In the children’s talk last Sunday the awesome nature of the Israelites’ experience at Mount Sinai was explained. This was the occasion when God gave Moses the Ten Commandments and the rest of the law, and the whole scene was terrifying. Very clear limits were placed around the base of the mountain which everyone approached – but daren’t go any further – when the trumpet blasted. Only Moses was invited to go up the mountain to meet God.
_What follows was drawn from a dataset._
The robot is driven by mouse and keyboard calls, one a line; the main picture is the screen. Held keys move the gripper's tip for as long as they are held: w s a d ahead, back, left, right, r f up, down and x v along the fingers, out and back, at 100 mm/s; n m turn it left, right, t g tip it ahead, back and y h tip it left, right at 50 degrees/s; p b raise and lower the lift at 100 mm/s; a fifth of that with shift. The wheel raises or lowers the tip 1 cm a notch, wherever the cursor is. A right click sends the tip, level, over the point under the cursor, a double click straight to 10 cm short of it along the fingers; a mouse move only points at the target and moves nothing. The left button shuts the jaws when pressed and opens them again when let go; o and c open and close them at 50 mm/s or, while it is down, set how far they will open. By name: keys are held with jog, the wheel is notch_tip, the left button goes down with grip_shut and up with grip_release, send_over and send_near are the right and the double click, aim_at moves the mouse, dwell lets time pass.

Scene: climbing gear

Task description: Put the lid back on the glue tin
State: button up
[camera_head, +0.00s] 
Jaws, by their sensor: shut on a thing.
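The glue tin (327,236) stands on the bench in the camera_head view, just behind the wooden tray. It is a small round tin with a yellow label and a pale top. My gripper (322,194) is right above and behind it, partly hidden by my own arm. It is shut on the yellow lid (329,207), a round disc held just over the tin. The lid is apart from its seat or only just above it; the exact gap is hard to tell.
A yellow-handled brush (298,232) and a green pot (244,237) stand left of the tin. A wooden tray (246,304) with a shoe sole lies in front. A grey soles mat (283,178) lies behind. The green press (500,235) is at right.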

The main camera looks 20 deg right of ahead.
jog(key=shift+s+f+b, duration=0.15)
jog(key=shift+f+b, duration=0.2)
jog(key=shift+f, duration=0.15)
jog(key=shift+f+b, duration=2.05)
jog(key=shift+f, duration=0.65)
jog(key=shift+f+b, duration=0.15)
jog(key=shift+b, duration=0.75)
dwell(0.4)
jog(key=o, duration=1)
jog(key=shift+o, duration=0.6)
Turning to the ‘mountain’ to which we are now invited, Mount Zion, the writer of Hebrews starts to compare this with Mount Sinai with that wonderful Biblical word “But” (12v22)! The contrasts are indeed glorious – we are able not only to “come to thousands upon thousands of angels in joyful assembly” but to God Himself and “to Jesus the mediator of a new covenant” (12v22-24). The picture is of joyful access and welcome, rather than fearful exclusion and terror.
It’s not that the old covenant and Mount Sinai were ‘bad’ but that they pointed forward to something – indeed Someone – “better for us” (11v40). “Let us then approach the throne of grace with confidence, so that we may receive mercy and find grace to help us in our time of need” (4v16).